Hinter den beiden dominierenden Gefährten dieses Ritts quer über den Äquator lag ein stürmischer Showdown mit 16 Führungswechseln - samt Flaute kurz vor dem Endspurt. Dabei war es Malizia und 11th Hour Racing besser ergangen als zwei anderen Crews: So hatte etwa ein Mastbruch die favorisierte Schweizer Equipe Holcim-PRB am 27. April vor der brasilianischen Küste zur Aufgabe gezwungen.

Zurück an Bord: Boris Herrmann ist wieder am Steuer der "Malizia", nachdem er auf dem vierten Teilstück eine Pause eingelegt hat. (Foto: Antoine Auriol/dpa)

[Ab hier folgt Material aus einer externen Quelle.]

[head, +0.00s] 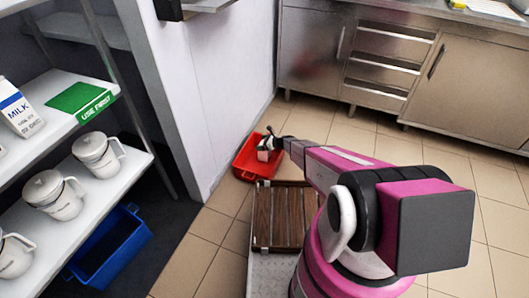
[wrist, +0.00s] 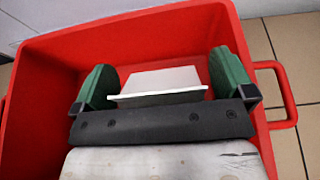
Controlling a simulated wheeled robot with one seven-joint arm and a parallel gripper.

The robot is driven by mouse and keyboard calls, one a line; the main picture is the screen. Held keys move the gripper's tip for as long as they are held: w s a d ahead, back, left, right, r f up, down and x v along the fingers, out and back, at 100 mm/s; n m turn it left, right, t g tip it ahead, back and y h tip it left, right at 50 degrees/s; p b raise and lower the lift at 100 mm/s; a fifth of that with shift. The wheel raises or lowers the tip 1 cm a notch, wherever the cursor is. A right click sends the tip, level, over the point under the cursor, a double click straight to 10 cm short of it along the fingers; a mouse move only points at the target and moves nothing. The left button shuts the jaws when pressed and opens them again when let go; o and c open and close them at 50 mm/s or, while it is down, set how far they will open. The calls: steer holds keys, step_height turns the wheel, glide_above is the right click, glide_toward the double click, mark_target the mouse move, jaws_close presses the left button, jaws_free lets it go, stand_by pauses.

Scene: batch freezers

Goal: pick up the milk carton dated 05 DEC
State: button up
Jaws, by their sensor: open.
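A white carton (wrist: 165,80) shows between the fingers of my gripper (wrist: 164,84) inside the red crate, in the wrist view. No date or print is legible on it. The green fingers stand apart on either side of it, and I cannot tell whether they touch it. In the head view my gripper (head: 266,144) is over the red crate, with a small pale piece below it. Another carton (head: 18,108), lettered MILK with a blue band, stands on the upper shelf at the left; its date is not readable.
The red crate (wrist: 45,85) stands on the tiled floor by the white wall. A green USE FIRST mat (head: 82,97) lies bare on the shelf. White jugs (head: 98,155) stand on the shelf below, above a blue crate (head: 112,250). Steel cabinets (head: 465,85) line the back.

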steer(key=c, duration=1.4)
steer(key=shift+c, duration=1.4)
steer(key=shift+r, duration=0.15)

Das Ocean Race ist auch eine Materialschlacht, die Yachten sollen leicht und gleichzeitig stabil sein - doch manchmal kommen sich Mechanik und Wirkungskräfte der Wellen in die Quere. Ähnlich erging es der Crew des deutsch-französischen Teams Guyot, die in der Nacht zum Dienstag ein Drama ereilte, als ihr bei Orkanböen und voller Fahrt mit bis zu 40 Knoten mit einem Knall die Takelage um die Ohren flog. Ihre Weiterfahrt ist ungewiss, zumal das Boot nun erst einmal mit einer Art Notsegel den sicheren Hafen in Newport erreichen muss und Reparaturen anstehen. Schon einen vorherigen Abschnitt hatte das Team um den Berliner Co-Skipper Robert Stanjek wegen technischer Probleme abbrechen müssen.

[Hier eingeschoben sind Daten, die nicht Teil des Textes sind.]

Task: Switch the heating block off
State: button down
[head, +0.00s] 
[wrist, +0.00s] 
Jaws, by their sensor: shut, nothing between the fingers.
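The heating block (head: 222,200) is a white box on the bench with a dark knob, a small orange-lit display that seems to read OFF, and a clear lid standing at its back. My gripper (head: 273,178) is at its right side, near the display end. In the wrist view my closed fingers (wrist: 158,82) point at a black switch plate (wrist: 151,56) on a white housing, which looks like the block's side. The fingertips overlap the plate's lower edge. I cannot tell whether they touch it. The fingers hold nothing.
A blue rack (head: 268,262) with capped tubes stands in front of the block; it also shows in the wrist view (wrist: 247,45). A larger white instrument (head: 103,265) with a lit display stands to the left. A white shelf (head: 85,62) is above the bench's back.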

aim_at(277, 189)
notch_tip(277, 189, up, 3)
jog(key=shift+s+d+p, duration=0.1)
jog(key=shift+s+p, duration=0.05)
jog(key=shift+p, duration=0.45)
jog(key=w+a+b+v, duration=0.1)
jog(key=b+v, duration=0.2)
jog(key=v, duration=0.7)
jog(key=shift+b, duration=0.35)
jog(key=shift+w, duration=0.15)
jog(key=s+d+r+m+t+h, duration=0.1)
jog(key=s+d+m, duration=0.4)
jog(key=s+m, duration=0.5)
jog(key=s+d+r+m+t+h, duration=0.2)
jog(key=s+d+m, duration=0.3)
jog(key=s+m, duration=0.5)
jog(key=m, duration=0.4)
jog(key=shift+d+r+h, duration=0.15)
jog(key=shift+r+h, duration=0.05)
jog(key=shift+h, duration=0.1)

Immerhin gab es Zuspruch von Herrmann: "Wir hoffen natürlich, sie wieder ins Rennen zu bekommen. Ich habe den Eindruck, dass ihr Ausscheiden Pech ist", zitiert ihn das Magazin Yacht. Einer Debatte um die Stabilität der Masten bei den Yachten nahm der Hamburger den sprichwörtlichen Wind aus den Segeln: "Wir haben ja alle die gleichen One-Design-Masten. Das Schiff war sehr gut erprobt, sehr gut gewartet und sehr gut bedient von seiner Mannschaft. Die Segelfläche war auf ein Minimum reduziert, als der Mast brach." Ein Ausreißer also, Berufsrisiko bei Rennseglern. Man könne "aus den beiden Mastbrüchen nicht schlussfolgern, dass die Boots-Klasse instabile Masten hat und es da ein grundsätzliches Problem gibt. Das sind einfach statistische Abweichungen, eine Anomalie."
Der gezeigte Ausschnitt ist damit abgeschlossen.